PCI definition of strong cryptography make references to choosing your own standard and follow that, for example; if I followed NIST i.e. TLS as specified by Special Publication 800-57 Part 1 section 5.6.2 and I don't choose RSA and only use Diffie-Hellman key exchanges then keys smaller than 2048 bits do not meet the PCI DSS requirements?

That is an interpretation narrowly focused on weak public key bits, what about all of the other aspects of a TLS connection that may be considered problematic? Just look at the SSL Labs reports for an example of how long this list may be.

Also what about using mTLS, is not using mTLS for TLS connections where both endpoints are within your control considered problematic? I would assume it is.
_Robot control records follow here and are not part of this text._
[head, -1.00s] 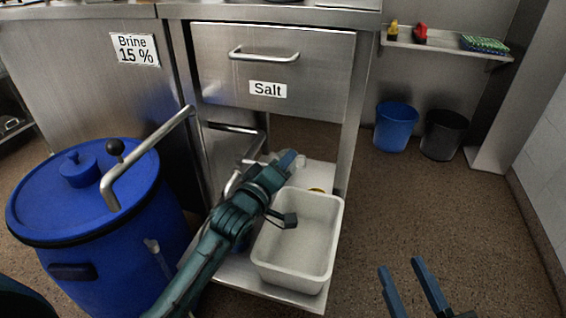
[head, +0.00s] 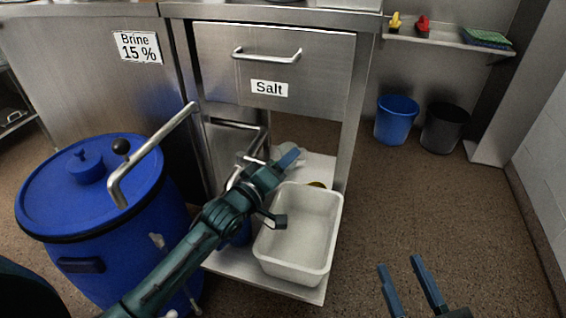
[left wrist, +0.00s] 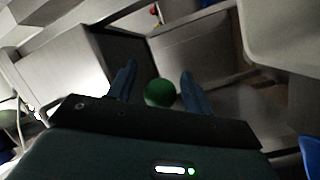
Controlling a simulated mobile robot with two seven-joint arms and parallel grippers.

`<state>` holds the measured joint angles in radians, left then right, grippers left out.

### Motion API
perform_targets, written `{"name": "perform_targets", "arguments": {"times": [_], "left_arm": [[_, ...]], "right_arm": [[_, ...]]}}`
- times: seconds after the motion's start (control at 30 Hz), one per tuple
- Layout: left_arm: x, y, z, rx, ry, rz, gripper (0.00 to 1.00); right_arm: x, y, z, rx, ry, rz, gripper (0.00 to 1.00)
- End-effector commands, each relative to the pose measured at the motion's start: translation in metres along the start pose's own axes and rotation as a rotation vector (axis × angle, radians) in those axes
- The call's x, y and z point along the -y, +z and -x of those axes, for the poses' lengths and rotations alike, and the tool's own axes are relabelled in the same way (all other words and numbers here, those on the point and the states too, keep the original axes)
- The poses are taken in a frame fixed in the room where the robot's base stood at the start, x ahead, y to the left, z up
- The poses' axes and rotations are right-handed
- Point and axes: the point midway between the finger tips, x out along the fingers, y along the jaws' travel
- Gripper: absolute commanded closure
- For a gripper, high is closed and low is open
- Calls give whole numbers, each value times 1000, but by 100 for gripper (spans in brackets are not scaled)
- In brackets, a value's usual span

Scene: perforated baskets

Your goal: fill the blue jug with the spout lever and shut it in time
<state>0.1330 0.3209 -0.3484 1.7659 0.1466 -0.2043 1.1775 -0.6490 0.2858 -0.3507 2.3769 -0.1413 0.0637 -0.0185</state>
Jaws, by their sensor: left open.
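My left gripper (head: 290,157) is open beside the bent metal pipe under the Salt drawer, and it also shows in the left wrist view (left wrist: 158,72). There a green ball (left wrist: 160,93) shows between its two spread blue fingers; I cannot tell whether they touch it or whether it is the lever's knob. The metal spout pipe (head: 262,143) is partly hidden by my left arm. A blue thing (head: 241,236), perhaps the jug, shows only in part behind that arm on the low shelf. Its level cannot be seen. My right gripper (head: 400,262) is open and empty at the lower right.
A blue barrel (head: 60,215) with a bent metal pipe (head: 150,145) and black knob stands at left. A white tub (head: 325,265) sits on the low shelf beside my left arm. Blue (head: 396,122) and black (head: 443,130) bins stand at the back. The floor at right is clear.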

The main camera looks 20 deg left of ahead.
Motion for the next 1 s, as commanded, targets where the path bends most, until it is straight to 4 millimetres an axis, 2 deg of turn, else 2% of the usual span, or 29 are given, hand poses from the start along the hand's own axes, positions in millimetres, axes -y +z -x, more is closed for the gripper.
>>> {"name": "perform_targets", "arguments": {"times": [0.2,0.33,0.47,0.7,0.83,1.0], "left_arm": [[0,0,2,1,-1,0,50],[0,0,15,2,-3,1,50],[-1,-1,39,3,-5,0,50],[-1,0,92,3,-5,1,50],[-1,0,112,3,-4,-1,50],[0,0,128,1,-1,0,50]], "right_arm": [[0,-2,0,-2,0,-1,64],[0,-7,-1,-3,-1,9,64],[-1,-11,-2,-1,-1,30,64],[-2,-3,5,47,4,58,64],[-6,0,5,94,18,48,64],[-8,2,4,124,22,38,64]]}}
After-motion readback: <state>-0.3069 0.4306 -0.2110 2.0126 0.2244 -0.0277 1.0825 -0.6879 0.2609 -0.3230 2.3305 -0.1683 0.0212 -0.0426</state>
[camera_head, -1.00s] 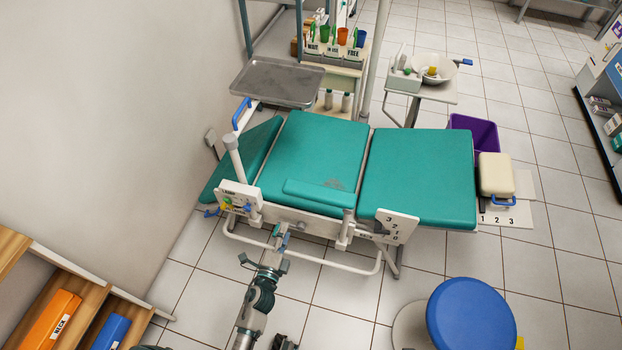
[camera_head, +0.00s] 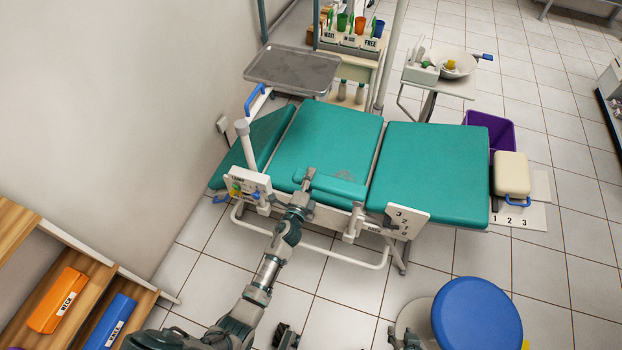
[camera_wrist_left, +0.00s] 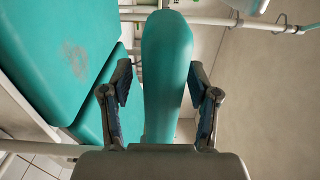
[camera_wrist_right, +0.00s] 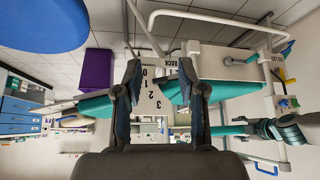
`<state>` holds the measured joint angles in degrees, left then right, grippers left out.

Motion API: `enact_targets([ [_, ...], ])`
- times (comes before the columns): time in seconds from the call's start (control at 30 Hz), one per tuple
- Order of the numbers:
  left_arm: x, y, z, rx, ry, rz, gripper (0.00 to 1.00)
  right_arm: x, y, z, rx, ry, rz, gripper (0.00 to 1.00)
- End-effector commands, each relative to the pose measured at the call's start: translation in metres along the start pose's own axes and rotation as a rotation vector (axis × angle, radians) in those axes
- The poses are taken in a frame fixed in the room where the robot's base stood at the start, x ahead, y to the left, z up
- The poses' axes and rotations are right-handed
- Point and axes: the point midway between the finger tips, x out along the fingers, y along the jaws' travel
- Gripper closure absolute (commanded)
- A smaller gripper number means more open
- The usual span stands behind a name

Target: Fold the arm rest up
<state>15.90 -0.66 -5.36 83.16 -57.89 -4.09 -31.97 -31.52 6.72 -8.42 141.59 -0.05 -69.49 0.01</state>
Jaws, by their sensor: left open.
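The arm rest (camera_head: 335,187) is a padded teal bar lying flat along the near side of the teal dental chair (camera_head: 325,140). My left gripper (camera_head: 304,184) is at its left end. In the left wrist view the arm rest (camera_wrist_left: 167,70) runs between the two spread fingers of my left gripper (camera_wrist_left: 161,88), with a gap visible on each side. My right gripper (camera_wrist_right: 160,78) is open with nothing between its fingers in the right wrist view, away from the arm rest.
A white panel with coloured knobs (camera_head: 248,186) is left of my left gripper. A metal tray (camera_head: 292,69) stands behind the chair. A blue stool (camera_head: 477,313) stands in front, right.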

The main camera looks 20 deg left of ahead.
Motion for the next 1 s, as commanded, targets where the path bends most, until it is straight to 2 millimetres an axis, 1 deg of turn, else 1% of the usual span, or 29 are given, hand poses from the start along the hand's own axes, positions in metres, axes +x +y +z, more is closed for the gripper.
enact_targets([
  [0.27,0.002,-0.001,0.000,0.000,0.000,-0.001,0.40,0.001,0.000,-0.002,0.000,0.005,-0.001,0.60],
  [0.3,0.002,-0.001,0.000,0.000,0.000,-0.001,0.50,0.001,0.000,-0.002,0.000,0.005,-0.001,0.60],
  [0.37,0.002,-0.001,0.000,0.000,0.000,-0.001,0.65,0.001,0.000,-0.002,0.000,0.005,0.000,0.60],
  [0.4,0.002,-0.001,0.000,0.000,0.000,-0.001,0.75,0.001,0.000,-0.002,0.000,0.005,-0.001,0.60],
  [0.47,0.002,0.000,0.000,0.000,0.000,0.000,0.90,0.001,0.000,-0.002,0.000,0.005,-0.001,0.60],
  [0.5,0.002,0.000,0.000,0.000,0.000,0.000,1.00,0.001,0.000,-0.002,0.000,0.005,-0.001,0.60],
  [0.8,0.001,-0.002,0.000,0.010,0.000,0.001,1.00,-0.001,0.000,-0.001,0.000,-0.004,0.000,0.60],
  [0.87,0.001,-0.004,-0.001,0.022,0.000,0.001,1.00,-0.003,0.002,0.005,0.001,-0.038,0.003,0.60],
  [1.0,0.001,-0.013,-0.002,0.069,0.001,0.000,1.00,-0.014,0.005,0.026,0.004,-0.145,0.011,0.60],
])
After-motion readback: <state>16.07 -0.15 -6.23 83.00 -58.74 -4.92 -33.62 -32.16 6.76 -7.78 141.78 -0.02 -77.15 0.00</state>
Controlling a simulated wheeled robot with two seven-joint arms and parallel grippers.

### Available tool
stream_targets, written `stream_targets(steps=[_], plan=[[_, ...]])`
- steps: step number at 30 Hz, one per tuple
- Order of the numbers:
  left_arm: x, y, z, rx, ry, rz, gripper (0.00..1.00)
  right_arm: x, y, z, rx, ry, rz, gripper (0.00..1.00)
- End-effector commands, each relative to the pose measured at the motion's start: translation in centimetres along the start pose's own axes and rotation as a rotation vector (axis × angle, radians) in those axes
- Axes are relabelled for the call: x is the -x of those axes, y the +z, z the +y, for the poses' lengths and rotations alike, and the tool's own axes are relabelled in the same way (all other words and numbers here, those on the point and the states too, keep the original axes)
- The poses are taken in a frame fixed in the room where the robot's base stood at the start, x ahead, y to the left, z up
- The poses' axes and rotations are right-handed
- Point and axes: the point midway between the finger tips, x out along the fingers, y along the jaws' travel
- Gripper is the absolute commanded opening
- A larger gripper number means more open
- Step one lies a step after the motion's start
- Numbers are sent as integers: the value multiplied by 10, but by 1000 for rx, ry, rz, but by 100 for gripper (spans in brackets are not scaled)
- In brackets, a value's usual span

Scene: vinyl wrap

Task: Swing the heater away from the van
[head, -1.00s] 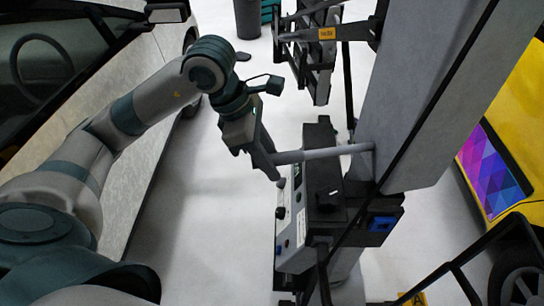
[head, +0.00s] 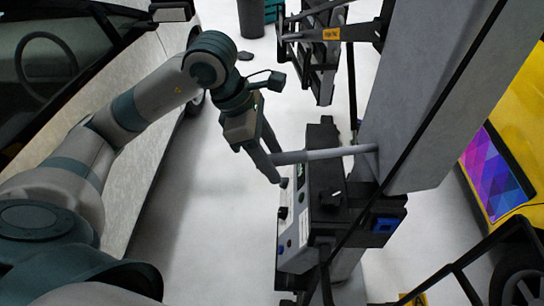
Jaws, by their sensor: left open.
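The heater (head: 322,84), a black framed unit on a dark arm with an orange label, hangs at the top centre. It is partly cut off by the top edge. A grey bar handle (head: 325,154) sticks out leftward from the grey column (head: 425,95). My left gripper (head: 272,165) is open at the bar's free left end, with its fingers pointing down and right. I cannot tell whether they touch the bar. The van (head: 165,110), silver with a dark window, stands at the left behind my left arm. My right gripper is not in view.
A control box (head: 295,225) with knobs sits low on the column, with a blue-fronted part (head: 385,224) beside it. A yellow vehicle (head: 520,110) with a purple patterned panel stands at right. A dark bin (head: 250,18) is at the back. White floor (head: 190,220) lies clear between van and column.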

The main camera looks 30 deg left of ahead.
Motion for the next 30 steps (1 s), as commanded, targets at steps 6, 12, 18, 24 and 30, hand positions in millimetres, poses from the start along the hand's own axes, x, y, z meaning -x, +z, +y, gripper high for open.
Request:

And then there's the nuance related to client certificates; how should client certificate issuers be determined, which trust anchor should be used (device trust stores are for determining trust anchors of the server certificate chain), do clients need to adhere to the server's indication/list of acceptable client certificate subjects (some issuer subject's have no CN e.g. Amazon ACM so shouldn't issuer matching be based on Issuer SKI == Cert AKI??), shouldn't the client be skeptical of the server endpoint authenticity also and validate the security posture/expectations of the server handshake?
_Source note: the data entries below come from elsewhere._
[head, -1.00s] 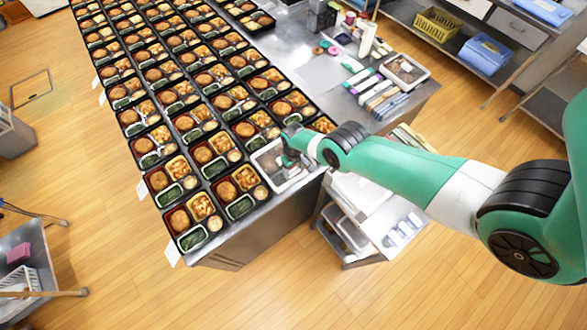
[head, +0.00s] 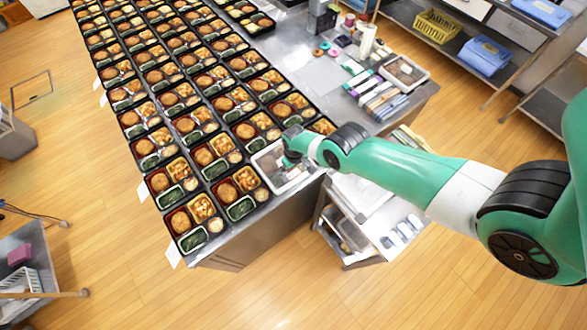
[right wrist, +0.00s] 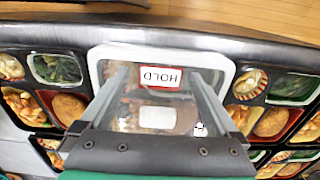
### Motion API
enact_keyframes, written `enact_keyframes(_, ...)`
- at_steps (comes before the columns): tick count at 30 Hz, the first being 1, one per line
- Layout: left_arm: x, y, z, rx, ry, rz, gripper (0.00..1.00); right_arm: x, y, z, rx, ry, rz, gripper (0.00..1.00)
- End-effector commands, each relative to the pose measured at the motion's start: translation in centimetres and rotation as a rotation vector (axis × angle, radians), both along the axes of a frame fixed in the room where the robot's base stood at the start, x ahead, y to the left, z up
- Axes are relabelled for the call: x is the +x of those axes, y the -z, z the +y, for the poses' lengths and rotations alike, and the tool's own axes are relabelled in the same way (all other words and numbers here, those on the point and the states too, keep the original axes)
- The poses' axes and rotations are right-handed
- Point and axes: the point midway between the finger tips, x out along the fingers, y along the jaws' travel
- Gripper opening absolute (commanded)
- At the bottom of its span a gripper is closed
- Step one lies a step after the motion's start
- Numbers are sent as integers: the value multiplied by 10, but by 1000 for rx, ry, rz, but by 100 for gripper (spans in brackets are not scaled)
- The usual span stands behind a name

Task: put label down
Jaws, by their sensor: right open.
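The label (right wrist: 160,77) is a small white card with a red border and the word HOLD, upside down in the right wrist view. It lies over a white-rimmed tray (right wrist: 102,52), near the tray's upper edge in that view. The tray also shows in the head view (head: 258,158), at the counter's near corner beside the bento boxes. My right gripper (right wrist: 161,72) is open above the tray, with one finger on each side of the label and apart from it. In the head view my right gripper (head: 290,163) partly covers the tray. My left gripper is not in view.
Rows of filled bento boxes (head: 197,208) crowd the counter left of the tray. A plain white label (right wrist: 158,117) lies in the tray. Another tray (head: 404,72) and several packets are at the counter's right. A low cart (head: 362,258) stands below the edge.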

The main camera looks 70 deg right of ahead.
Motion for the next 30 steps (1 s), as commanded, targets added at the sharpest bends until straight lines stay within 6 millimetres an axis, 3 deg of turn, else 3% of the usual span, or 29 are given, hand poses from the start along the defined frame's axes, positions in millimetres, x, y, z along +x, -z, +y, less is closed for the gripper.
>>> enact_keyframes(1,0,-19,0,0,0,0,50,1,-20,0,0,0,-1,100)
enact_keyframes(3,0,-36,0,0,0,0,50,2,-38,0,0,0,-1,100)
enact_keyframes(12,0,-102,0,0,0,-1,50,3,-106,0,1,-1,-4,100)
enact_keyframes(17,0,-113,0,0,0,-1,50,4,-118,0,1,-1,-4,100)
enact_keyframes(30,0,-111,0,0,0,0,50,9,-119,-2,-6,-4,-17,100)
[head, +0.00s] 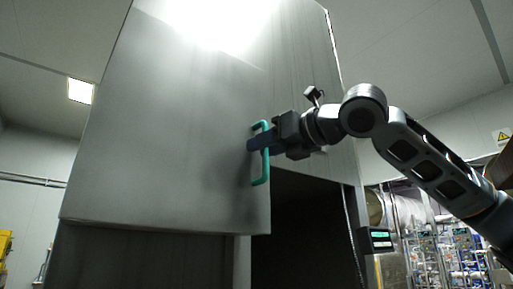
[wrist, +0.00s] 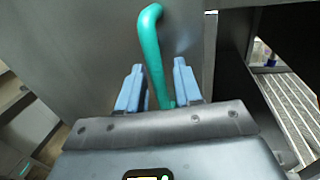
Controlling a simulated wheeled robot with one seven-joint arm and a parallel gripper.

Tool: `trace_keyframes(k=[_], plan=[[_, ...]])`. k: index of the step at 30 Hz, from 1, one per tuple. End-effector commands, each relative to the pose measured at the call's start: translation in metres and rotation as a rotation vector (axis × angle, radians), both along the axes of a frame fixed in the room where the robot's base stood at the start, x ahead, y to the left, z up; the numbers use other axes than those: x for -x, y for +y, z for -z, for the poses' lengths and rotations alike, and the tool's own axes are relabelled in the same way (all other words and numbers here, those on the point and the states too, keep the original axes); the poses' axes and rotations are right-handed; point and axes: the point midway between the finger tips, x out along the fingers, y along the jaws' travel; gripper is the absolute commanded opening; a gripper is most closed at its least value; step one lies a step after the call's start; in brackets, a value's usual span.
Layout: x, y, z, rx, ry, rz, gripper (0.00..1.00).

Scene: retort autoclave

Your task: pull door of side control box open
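The door (head: 170,130) is a large grey metal panel on the tall cabinet. A green bar handle (head: 265,180) stands upright near its right edge. My gripper (head: 256,144) is at the handle, with its blue fingers reaching across it. In the wrist view the green handle (wrist: 151,45) runs between the two fingers of my gripper (wrist: 159,85). One finger is on each side, with a narrow gap showing at the right finger. The fingers are apart, and a firm grip is not visible. The door panel (wrist: 85,50) lies behind the fingers.
A dark opening (head: 305,230) lies below and right of the door. A small display panel (head: 376,239) is at its right. Racks with pipes and equipment (head: 455,245) stand at the far right. The wrist view shows a slatted metal surface (wrist: 290,105) at right.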

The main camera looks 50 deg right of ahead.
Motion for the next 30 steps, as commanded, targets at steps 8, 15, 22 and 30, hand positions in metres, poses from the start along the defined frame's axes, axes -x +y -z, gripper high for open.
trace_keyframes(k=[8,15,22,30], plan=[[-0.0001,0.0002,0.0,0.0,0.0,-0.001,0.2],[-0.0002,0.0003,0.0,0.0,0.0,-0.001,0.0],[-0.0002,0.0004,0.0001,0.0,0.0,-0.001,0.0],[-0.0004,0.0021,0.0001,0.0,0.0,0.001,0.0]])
These are only 4 client certificate thoughts off the top of my head, there are plenty more I'm sure of it.

My question to be concise is; is there any authoritative source, specifically a framework/standard that meets the PCI requirement of something that can be followed for your implementation, of all the TLS security considerations and the secure configurations for both client and server endpoints?

I've searched NIST and found some useful scattered references, OWASP has limited also scattered hints, SAFECode and CIS are sparse in this area, ISF is completely useless (and costs way too much for it's value). I'm not sure where else to look.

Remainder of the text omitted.